Here we highlight questions users have asked about our realtime service. Please read the above sections first to familiarize yourself with realtime cores.

What are the differences between jobs scheduled with realtime and global queue?

None. Realtime cores are nothing more than a scheduling guarantee that states that if you have N realtime cores, N cores of your computation can run in parallel. Whether a job is scheduled with realtime has no effect once it starts processing.

Does realtime provide a discount?

No, jobs scheduled with realtime are assessed the same charges as jobs scheduled with the global queue. For general discounts for high volume and academic users, please see our pricing page.

Does realtime cost additional money?

This depends on how much computation is run while they are active. In general, realtime is free if you achieve 60% utilization over each billable hour. Please see our pricing example above.

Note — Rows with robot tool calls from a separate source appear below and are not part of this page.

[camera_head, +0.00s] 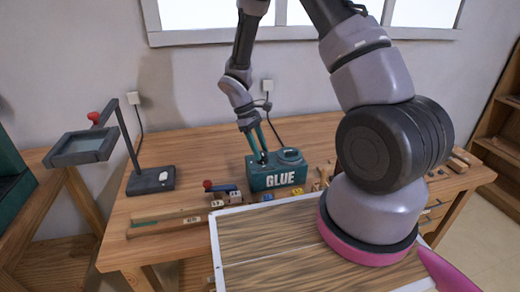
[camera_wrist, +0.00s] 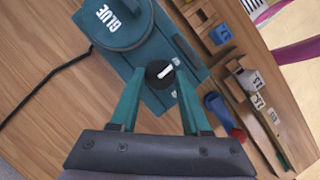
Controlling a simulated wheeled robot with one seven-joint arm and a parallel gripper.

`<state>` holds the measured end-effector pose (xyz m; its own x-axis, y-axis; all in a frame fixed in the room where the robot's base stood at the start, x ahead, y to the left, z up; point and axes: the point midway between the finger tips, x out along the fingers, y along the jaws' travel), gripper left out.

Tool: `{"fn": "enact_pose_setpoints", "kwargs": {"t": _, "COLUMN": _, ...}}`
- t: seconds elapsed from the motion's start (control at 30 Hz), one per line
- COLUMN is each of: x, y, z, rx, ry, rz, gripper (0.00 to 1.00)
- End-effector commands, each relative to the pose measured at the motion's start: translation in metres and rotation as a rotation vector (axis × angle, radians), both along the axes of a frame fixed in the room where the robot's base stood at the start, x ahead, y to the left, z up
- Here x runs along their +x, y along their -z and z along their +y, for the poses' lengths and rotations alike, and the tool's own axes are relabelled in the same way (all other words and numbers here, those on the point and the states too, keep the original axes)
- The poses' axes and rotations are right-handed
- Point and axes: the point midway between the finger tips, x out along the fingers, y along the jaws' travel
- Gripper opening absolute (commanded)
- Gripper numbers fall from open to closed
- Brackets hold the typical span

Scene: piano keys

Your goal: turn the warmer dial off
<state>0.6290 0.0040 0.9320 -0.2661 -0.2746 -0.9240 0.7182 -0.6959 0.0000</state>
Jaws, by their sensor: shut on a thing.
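The teal glue warmer (camera_head: 278,176), marked GLUE, stands on the workbench; in the wrist view its body (camera_wrist: 150,48) fills the upper middle. Its small black round dial (camera_wrist: 160,80) has a white pointer line slanting to the upper right, with small pale marks on the body beside it. My gripper (camera_wrist: 160,76) is shut on the dial, one teal finger at each side. In the head view my gripper (camera_head: 260,158) reaches down to the left part of the warmer's top, and its fingers hide most of the dial there.
A round teal lid or pot (camera_head: 290,154) rises beside the dial. A black cord runs to a wall socket. A dark stand lamp (camera_head: 150,180) stands to the left. Small numbered wooden blocks and a red-knobbed tool (camera_head: 220,187) lie in front. Bare bench (camera_head: 205,150) lies left of the warmer.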

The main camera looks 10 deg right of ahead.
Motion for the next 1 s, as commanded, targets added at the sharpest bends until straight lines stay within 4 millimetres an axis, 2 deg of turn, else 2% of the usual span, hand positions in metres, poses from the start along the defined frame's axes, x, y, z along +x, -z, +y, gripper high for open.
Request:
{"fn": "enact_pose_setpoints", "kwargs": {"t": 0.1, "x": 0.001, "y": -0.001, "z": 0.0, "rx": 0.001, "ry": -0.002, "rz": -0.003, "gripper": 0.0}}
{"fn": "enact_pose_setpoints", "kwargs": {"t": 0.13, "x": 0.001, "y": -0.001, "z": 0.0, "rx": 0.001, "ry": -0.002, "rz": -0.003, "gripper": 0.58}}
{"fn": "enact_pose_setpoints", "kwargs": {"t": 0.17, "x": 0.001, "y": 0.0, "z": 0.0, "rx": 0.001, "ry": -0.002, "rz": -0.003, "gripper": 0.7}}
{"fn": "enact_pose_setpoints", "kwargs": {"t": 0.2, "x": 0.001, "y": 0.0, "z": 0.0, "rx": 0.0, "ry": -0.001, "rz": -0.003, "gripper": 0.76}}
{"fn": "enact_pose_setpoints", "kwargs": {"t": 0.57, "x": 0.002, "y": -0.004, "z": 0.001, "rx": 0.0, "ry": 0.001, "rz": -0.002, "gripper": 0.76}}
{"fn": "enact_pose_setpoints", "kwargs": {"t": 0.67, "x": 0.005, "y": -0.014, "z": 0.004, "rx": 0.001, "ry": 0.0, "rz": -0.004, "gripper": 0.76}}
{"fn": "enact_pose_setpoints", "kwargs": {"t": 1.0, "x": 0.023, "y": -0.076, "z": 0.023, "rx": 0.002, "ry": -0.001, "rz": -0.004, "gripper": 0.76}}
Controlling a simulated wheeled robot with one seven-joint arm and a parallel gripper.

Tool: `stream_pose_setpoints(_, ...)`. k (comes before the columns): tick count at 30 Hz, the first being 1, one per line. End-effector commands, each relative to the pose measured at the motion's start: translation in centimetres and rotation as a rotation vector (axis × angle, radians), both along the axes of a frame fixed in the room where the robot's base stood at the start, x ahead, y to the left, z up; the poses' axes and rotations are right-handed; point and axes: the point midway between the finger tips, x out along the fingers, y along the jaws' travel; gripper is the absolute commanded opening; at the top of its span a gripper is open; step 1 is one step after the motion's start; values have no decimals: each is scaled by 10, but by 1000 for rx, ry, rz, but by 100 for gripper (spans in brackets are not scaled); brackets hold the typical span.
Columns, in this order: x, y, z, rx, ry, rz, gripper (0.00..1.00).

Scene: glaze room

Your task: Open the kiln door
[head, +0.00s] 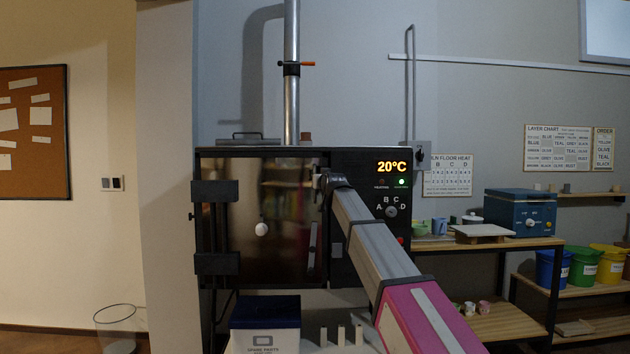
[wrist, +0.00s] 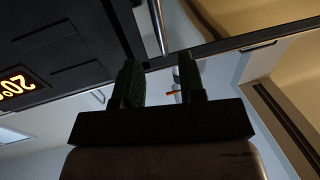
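The kiln door (head: 285,200) is a dark, glossy panel, closed flush on the kiln front, with two black hinges at its left edge and a round white knob-like piece (head: 261,229). A pale vertical strip (head: 312,245) shows near its right edge; I cannot tell if it is handle or reflection. A shiny metal bar (wrist: 155,25) lies beyond the gap, against the kiln front.
The control panel (head: 391,205) right of the door reads 20°C with a green light. A flue pipe (head: 291,100) rises from the kiln top. A box with a dark blue lid (head: 265,312) stands below the door. A shelf table (head: 490,243) stands at right.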

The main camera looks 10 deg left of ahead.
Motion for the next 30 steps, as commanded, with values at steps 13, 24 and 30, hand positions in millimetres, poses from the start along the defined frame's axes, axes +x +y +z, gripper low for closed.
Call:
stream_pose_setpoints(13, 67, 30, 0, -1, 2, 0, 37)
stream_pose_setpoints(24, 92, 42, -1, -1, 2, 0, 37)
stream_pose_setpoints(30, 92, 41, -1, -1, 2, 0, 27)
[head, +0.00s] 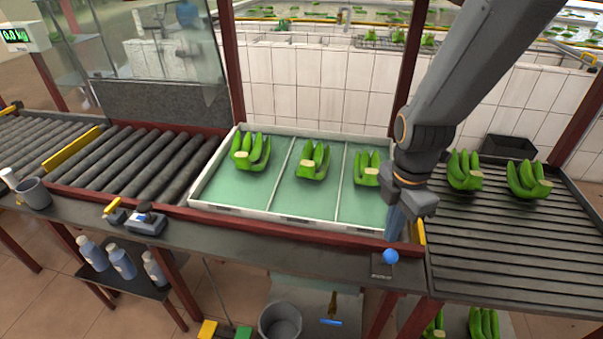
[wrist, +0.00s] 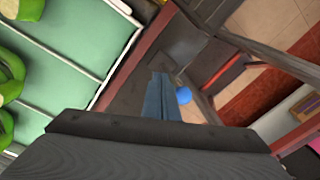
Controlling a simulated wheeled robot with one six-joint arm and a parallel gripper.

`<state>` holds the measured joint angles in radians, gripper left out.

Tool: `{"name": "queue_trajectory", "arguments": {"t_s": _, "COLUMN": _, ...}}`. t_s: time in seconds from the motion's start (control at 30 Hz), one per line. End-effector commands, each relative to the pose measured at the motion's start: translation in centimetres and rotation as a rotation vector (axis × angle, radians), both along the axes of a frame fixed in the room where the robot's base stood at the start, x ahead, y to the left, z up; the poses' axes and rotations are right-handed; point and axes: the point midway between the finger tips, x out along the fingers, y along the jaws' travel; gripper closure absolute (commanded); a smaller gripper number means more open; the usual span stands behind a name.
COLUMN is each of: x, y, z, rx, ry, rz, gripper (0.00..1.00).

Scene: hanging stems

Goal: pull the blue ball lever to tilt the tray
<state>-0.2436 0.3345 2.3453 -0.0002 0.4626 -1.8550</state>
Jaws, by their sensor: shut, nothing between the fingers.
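The blue ball lever (head: 391,256) stands on a small dark plate at the front ledge, right of centre. The same blue ball (wrist: 184,95) shows in the wrist view, just right of the fingertips. My gripper (head: 393,232) is shut and empty, its fingers pointing down just above and behind the ball in the head view. I cannot tell whether the fingers touch the ball. In the wrist view the closed blue-grey fingers (wrist: 160,95) lie beside it. The white-rimmed tray (head: 290,219) with a green floor holds three green banana clusters, one per compartment, and looks level.
A roller conveyor (head: 140,170) runs on the left. A slatted rack (head: 500,235) with banana clusters stands on the right, beyond a yellow bar (head: 419,232). A grey bucket (head: 280,322) is below the ledge. A dark red post (head: 405,60) rises behind my arm.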

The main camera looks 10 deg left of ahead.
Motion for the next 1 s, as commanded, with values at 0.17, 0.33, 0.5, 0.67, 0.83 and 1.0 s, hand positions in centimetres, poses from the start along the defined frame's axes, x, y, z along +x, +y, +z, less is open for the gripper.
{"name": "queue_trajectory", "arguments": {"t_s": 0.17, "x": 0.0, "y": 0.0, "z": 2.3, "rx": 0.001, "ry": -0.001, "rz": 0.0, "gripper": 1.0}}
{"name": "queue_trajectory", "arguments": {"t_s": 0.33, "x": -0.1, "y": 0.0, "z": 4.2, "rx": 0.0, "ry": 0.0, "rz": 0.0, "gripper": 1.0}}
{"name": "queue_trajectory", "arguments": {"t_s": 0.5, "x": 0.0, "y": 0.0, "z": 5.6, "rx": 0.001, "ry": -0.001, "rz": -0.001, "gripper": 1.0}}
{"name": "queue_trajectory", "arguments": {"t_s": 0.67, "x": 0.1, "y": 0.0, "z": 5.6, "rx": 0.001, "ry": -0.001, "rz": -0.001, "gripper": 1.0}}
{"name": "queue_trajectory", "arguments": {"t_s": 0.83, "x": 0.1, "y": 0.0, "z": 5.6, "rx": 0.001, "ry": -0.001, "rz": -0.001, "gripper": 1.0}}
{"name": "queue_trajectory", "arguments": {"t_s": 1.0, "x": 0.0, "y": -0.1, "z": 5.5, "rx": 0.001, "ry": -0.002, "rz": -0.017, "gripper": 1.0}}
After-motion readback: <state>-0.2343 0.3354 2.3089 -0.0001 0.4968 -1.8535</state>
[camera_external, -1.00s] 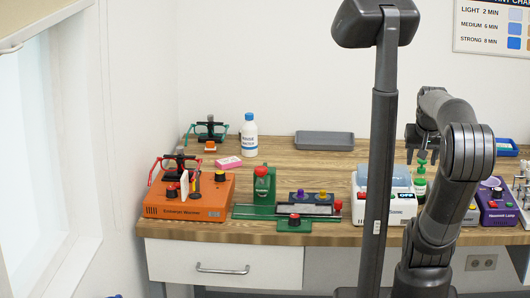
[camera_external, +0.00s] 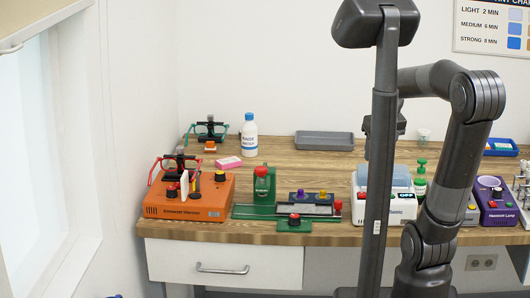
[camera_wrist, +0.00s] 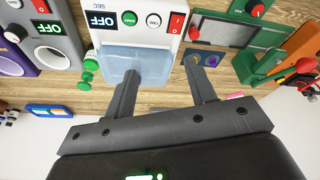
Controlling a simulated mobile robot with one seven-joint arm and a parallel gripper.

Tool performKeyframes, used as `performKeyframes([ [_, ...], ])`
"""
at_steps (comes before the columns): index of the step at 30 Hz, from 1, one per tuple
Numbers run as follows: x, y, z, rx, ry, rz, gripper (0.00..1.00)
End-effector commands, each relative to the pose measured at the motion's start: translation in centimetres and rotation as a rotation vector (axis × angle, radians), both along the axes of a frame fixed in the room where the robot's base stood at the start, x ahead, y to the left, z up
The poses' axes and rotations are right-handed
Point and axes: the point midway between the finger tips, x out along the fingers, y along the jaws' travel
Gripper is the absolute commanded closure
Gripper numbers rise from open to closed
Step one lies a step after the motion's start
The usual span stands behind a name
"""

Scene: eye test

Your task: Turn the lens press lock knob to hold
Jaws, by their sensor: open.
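The lens press is a green device with an upright frame (camera_external: 264,187) topped by a red knob, and a rail with a dark tray to its right. In front of it, a red-and-black knob (camera_external: 294,219) sits on a small green plate; it is likely the lock knob, and its setting is too small to read. In the wrist view, the green frame (camera_wrist: 268,62) is at the right and the front knob (camera_wrist: 254,6) is at the top edge. My gripper (camera_wrist: 162,66) is open and empty, above the table beside the press.
An orange warmer (camera_external: 190,197) stands left of the press, and a white device (camera_external: 398,205) stands to its right. A green pump bottle (camera_external: 421,178) and a purple lamp unit (camera_external: 494,205) are further right. A grey tray (camera_external: 324,140) lies behind. The table between tray and press is clear.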

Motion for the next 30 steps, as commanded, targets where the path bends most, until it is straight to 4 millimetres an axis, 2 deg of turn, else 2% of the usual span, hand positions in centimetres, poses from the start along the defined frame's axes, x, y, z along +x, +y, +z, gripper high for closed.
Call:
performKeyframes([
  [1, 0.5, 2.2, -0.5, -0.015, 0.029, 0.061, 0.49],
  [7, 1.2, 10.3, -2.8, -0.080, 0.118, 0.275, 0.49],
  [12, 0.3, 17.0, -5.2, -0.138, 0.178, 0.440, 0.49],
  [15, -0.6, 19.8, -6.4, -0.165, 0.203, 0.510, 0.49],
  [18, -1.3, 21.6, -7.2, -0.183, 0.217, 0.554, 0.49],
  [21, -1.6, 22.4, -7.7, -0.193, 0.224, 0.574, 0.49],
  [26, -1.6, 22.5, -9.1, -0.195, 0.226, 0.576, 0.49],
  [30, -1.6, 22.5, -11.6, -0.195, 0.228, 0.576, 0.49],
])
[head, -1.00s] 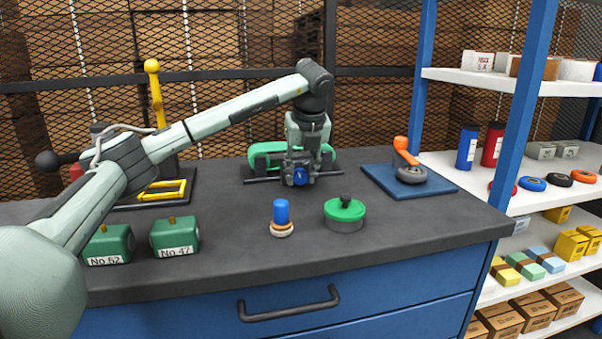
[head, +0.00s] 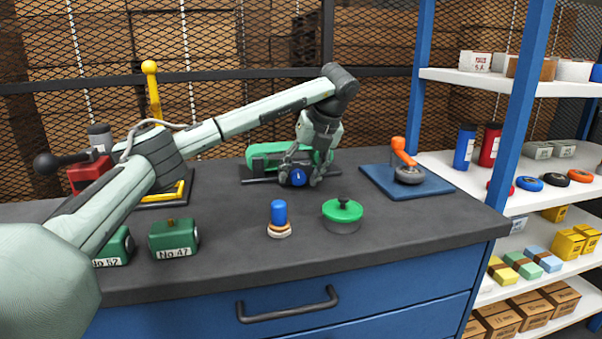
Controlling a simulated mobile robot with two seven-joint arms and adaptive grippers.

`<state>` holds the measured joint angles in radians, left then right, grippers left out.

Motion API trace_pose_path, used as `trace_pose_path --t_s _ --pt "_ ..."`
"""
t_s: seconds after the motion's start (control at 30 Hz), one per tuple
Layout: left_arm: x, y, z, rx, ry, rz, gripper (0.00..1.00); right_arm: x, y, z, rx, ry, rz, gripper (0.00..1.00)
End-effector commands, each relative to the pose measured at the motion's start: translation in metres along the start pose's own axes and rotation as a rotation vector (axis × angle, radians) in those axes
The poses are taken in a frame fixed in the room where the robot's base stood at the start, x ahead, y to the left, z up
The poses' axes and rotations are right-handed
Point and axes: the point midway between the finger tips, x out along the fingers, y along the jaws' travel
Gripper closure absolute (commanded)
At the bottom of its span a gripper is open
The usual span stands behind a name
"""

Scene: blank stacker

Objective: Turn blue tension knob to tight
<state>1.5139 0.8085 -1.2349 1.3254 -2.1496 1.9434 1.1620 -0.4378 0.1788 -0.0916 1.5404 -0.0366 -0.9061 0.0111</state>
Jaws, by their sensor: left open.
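The blue tension knob (head: 298,177) sits on the front of a green machine (head: 262,153) at the back of the workbench. A small white mark shows on the knob's face. My left gripper (head: 299,172) is at the knob, its fingers spread on either side of it. It is open. Whether the fingers touch the knob I cannot tell. The gripper and wrist hide part of the green machine. My right gripper is not in view.
In front on the bench (head: 235,235) stand a blue-topped stamp (head: 278,216) and a green-lidded tin (head: 342,214). Green numbered blocks (head: 174,239) are at left, a blue mat (head: 430,189) with an orange-handled tool (head: 404,162) at right. Shelves (head: 470,80) stand further right.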

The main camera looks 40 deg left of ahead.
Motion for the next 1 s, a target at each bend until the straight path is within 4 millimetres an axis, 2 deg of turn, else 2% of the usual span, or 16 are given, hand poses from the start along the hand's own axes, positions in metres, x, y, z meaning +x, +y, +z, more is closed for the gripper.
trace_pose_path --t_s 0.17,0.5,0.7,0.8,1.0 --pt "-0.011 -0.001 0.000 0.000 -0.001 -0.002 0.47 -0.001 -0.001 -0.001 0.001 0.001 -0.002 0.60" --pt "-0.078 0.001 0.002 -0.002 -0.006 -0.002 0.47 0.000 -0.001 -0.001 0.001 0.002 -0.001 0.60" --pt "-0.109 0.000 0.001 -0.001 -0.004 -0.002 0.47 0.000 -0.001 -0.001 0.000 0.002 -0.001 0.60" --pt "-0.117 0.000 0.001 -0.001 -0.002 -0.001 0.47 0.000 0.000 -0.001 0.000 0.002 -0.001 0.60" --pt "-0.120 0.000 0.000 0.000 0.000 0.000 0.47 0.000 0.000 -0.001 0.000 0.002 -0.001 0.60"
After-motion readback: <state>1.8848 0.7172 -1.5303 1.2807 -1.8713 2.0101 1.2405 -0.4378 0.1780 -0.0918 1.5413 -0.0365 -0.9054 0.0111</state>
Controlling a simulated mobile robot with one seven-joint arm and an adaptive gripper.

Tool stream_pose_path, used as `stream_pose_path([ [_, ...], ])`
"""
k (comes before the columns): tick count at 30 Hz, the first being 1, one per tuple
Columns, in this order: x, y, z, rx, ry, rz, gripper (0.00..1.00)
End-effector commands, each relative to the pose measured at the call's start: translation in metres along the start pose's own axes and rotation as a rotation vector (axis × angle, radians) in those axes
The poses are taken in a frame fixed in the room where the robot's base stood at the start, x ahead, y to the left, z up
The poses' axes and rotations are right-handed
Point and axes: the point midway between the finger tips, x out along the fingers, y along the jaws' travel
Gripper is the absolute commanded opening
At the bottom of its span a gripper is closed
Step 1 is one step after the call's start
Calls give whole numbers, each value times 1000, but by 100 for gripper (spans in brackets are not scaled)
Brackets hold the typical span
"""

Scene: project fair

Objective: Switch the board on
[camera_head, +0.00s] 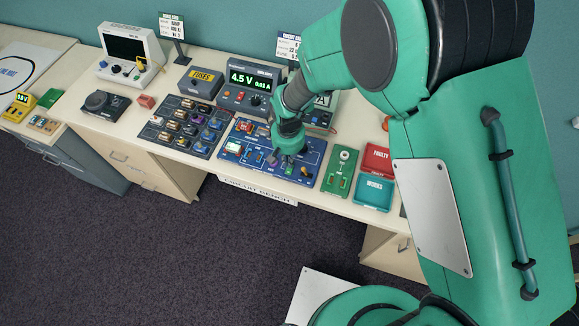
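A blue circuit board (252,176) lies on the bench with several small parts on it, among them a lit white panel at its left and a green part near its right end. My gripper (286,156) is over the right half of the board, pointing down. It hides part of the board, and its fingertips are too small and dark to read. I cannot tell whether it touches anything. I cannot make out which part is the board's switch. A power supply (248,88) behind the board shows 4.5 V and 0.03 A.
A dark parts tray (183,127) and a fuses box (200,83) are left of the board. A green board (342,172), a red "faulty" bin (377,158) and a teal "works" bin (372,192) are right of it. A sign stand (291,50) rises behind.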

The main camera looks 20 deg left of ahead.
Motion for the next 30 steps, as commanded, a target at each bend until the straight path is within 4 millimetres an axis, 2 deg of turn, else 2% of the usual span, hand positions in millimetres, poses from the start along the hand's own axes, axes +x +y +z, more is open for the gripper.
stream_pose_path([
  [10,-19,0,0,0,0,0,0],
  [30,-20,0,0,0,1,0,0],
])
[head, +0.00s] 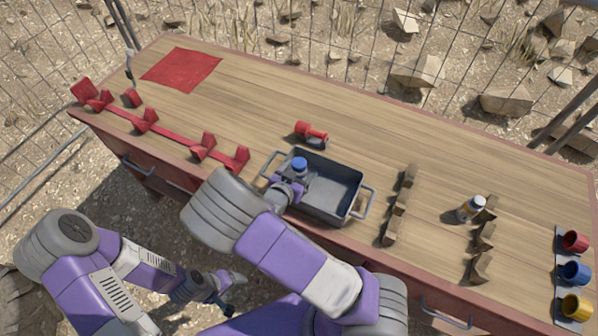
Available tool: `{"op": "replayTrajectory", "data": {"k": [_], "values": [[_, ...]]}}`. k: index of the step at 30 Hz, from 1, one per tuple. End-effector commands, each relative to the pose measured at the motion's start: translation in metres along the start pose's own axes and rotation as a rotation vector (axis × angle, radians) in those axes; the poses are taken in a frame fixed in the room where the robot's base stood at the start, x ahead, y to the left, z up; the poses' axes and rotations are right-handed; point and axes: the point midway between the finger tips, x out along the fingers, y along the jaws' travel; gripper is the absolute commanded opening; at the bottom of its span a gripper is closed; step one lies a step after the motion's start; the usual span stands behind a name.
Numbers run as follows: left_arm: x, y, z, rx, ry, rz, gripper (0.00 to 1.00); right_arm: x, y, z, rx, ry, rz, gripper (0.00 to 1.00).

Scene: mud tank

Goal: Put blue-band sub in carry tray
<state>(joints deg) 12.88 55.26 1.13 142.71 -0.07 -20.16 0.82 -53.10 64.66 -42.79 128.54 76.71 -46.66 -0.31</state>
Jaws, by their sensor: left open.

What if my realtime is released while jobs are running?

Once jobs are processing, the amount of realtime cores you have does not affect them. Consequently, releasing realtime cores has no effect on running jobs.

What if I reserve realtime while jobs are running?

Once again, having N cores guarantees that N cores of computation can run in parallel. If your realtime cores are activated while jobs are running, the already-running jobs are counted toward that guarantee.

As an example:

  • If you have 20 c2 1-core jobs running and 20 queued, reserving 20 c2 realtime cores will not cause any additional jobs to start processing, as the realtime guarantee of 20 c2 cores is already met.
  • However, if you allocate 40 c2 realtime cores in total, once the cores are active, the guarantee will be 40 c2 cores. Consequently, your 20 queued jobs will immediately start processing - for 40 jobs in total processing.